FBI Officials Said Anti-terror Training Not Given Due Weight in Agent Promotions, Group Reports

Lawyers for a once-decorated terror-fighting FBI agent are making public hundreds of pages of testimony from the bureau's top brass declaring that terrorism expertise has been given little weight in promoting agents since the Sept. 11, 2001, attacks.

The evidence gathered during Agent Bassem Youssef's ongoing lawsuit against the FBI includes statements from the agency's director, Robert Mueller, and many of his top supervisors on how little Middle Eastern experience, Arabic language skills or formal anti-terrorism training has played in promotion decisions.

The testimony, some of which was reported by The Associated Press in 2005, is being posted Wednesday to a Web site for the public to see. It includes:

— Mueller defending the 2003 appointment of agent Gary Bald to the top terror-fighting job on grounds that he was qualified because he ran the Baltimore office when it investigated the 2002 Washington-area sniper shootings.

"He had the sniper case, which I don't know whether it was actually documented as a domestic terrorism program, but certainly it could fall under the category of domestic terrorism. So running the office gave him some exposure to terrorism matters," Mueller testified.

— Bald, who retired earlier this year, was asked about his grasp of Middle Eastern culture and history, and testified: "I wish that I had it. It would be nice."

— The agent assigned to oversee the Sept. 11 investigation at the Pentagon acknowledged she had no formal terrorism background. "I do not have a terrorism background myself," agent Ellen Knowlton testified.

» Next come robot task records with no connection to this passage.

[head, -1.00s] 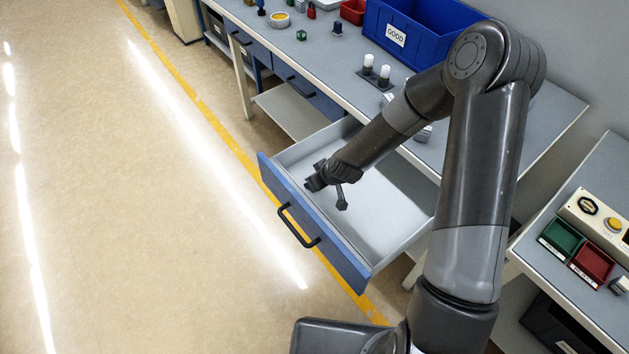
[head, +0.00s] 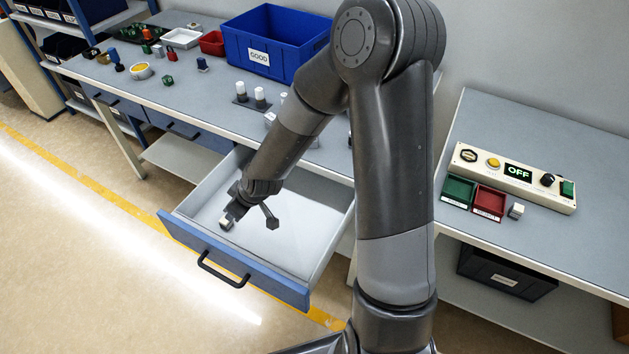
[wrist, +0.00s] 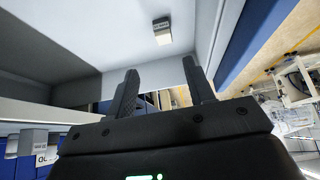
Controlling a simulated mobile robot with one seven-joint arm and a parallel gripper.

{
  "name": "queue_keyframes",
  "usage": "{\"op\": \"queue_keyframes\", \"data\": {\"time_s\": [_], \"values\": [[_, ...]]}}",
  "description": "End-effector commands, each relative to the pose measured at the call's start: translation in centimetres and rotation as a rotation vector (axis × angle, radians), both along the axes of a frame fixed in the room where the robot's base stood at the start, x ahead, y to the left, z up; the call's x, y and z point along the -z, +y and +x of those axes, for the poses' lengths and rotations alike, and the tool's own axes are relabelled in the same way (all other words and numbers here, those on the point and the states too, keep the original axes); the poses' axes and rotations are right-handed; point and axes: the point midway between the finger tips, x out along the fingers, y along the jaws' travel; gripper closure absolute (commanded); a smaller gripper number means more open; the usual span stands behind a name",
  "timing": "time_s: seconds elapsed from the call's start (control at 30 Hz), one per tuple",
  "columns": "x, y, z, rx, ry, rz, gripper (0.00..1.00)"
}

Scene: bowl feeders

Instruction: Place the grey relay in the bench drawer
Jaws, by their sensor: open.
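The bench drawer (head: 292,262) is pulled open, with a blue front and a pale grey inside. A small box, grey with a pale end, which I take for the grey relay (wrist: 162,31), lies on the drawer floor in the wrist view. In the head view the relay (head: 226,224) shows just beyond my fingertips, near the drawer front. My gripper (head: 233,214) is inside the drawer; its two fingers also show in the wrist view (wrist: 160,88), spread apart with nothing between them. The relay is apart from the fingers in the wrist view.
The bench top (head: 215,95) holds a blue GOOD bin (head: 275,45), a red tray (head: 212,43) and several small parts. On the right bench are a control panel (head: 515,175) reading OFF, green (head: 459,190) and red (head: 489,201) trays, and a small grey block (head: 516,211).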

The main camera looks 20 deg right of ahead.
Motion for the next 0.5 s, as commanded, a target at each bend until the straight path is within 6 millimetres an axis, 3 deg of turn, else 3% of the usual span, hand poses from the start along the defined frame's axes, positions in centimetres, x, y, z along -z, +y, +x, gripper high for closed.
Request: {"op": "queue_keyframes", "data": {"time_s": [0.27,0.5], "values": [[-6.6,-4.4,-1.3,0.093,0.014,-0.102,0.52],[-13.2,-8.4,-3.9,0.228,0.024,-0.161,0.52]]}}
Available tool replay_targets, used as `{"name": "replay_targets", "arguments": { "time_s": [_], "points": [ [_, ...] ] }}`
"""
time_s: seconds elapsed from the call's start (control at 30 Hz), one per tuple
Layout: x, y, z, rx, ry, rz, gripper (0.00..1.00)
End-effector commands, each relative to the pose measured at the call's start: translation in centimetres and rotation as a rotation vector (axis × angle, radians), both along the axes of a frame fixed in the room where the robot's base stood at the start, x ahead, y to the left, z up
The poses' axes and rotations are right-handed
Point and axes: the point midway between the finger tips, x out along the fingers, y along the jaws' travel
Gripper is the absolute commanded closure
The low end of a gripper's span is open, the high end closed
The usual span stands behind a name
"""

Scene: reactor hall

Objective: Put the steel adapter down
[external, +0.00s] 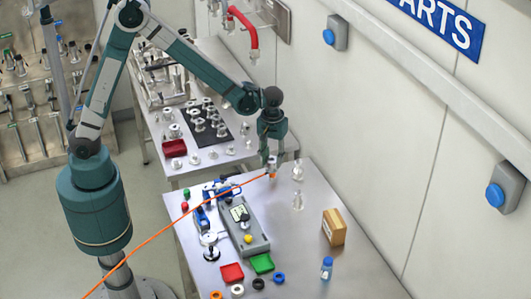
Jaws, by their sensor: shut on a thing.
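My gripper (271,157) points down over the far edge area of the front steel table (325,265). It is shut on a small piece at its fingertips, which I take to be the steel adapter (272,173). The piece is tiny here, with a pale part and an orange patch. I cannot tell whether its lower end touches the table. Two small shiny clear or metal pieces, one farther back (298,171) and one nearer (297,201), stand just right of my gripper.
An orange cable (150,238) runs from near my fingertips to the lower left. A grey device (243,226), red tray (232,273), green tray (262,263), cardboard box (334,228) and blue bottle (327,268) stand on the table. A back table (215,155) holds several metal fittings.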

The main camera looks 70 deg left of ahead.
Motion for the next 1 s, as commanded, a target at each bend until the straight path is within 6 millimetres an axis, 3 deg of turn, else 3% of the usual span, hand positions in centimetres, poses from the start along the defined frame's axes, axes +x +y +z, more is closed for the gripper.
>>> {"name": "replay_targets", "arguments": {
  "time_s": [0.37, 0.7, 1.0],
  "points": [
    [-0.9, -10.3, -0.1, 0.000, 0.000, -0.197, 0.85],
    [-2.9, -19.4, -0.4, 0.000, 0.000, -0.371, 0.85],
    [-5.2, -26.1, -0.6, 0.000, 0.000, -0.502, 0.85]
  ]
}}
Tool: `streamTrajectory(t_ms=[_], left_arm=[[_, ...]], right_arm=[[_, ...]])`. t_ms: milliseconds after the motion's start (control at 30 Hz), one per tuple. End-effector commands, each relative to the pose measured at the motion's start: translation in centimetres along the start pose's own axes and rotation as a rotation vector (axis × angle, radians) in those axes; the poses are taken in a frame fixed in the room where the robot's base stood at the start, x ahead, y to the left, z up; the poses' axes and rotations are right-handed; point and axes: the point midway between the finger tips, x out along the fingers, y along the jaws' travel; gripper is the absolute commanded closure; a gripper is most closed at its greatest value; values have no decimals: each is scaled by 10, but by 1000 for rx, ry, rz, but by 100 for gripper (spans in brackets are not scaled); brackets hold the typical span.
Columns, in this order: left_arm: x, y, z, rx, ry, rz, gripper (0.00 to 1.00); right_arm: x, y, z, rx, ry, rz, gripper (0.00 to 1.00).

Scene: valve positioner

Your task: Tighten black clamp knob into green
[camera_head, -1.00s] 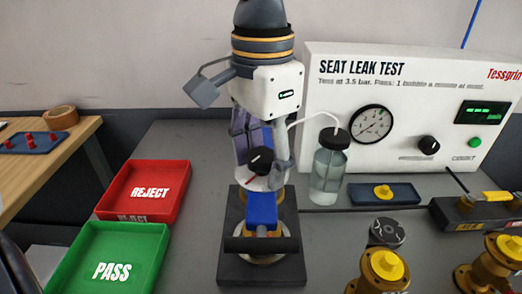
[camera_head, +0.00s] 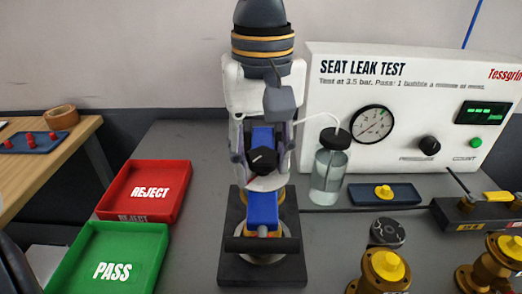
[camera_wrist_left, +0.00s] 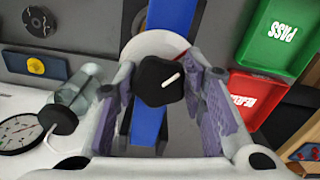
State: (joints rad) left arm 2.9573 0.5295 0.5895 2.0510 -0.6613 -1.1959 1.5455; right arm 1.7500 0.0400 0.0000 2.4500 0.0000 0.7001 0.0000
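The black clamp knob (camera_head: 264,161) stands at the front of the clamp fixture (camera_head: 232,262), above its blue bar (camera_head: 263,210). In the left wrist view the knob (camera_wrist_left: 158,82) carries a white pointer line slanting up to the right. A pale disc (camera_wrist_left: 158,45) behind it shows a bit of red beside the knob; no green shows there. My left gripper (camera_head: 264,157) comes down from above, its purple-padded fingers on either side of the knob. In the wrist view the gripper (camera_wrist_left: 160,85) looks open, with narrow gaps beside the knob. My right gripper is out of view.
A water bottle (camera_head: 329,172) with a tube stands close right of the fixture, before the seat leak tester (camera_head: 400,82). Red REJECT (camera_head: 180,205) and green PASS (camera_head: 158,240) trays lie left. Brass valves (camera_head: 384,272) stand front right.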

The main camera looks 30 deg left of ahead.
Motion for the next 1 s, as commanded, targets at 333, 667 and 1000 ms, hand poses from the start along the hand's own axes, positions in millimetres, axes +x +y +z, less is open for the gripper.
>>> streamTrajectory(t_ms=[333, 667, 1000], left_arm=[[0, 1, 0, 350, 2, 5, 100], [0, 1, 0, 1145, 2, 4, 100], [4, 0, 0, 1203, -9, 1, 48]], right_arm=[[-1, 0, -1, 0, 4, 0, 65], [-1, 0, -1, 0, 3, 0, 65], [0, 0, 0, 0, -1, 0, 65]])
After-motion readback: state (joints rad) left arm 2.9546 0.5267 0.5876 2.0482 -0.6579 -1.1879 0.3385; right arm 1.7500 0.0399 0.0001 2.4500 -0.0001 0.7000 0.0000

— John Lewis, a deputy assistant director for counterterrorism, testified that there was no difference in recruiting an informant to infiltrate a white supremacist group or Al Qaeda. "It doesn't make any difference whether somebody's from the Middle East or a white supremacist or from Australia," he said.

Youssef, the agent suing the bureau, alleges he was passed over for several promotions that could have better utilized his skills in the war on terror. The FBI denies discriminating against him.

Youssef's lawyer said Tuesday he was making the depositions public so Americans can see the FBI answers for themselves. "The American public has a right to know what really happened inside the FBI counterterrorism division after Sept. 11," attorney Stephen Kohn said.

The documents are to be posted Wednesday to http://www.whistleblowers.org.

An FBI spokesman did not immediately return a call seeking comment Tuesday. In the past, the FBI has declined to discuss the Youssef litigation but has said the agency has fundamentally reshaped itself to ensure the field agents on the ground who work the cases have the necessary skills, training and background for fighting terrorism. It has noted it hired or redeployed more than 1,000 agents to counterterrorism and hired an additional 1,200 intelligence analysts and linguists.

Youssef was credited with improving relations with Saudi Arabia during the late 1990s as the threat from Al Qaeda leader Usama bin Laden grew and the bureau struggled to solve the case of the 1996 Khobar Towers bombing. He received special awards for his performance.

But after Sept. 11, Youssef repeatedly was passed over for top-level headquarters jobs in terrorism. Instead, he was offered same-rank positions in budgeting or exploiting intelligence from terrorism documents.

Louis Freeh, the former FBI director who left that job three months before the terrorist attacks, testified he believed Youssef should have gotten an important terror-fighting job in the post-Sept. 11 era

And one FBI supervisor, just-retired agent Paul Vick, testified he was concerned that Youssef's skills weren't utilized after Sept. 11 and that some colleagues had mistaken him for another agent who was Muslim and had refused certain work assignments on religious beliefs.

Youssef is Christian and never refused any assignments, his lawyer said.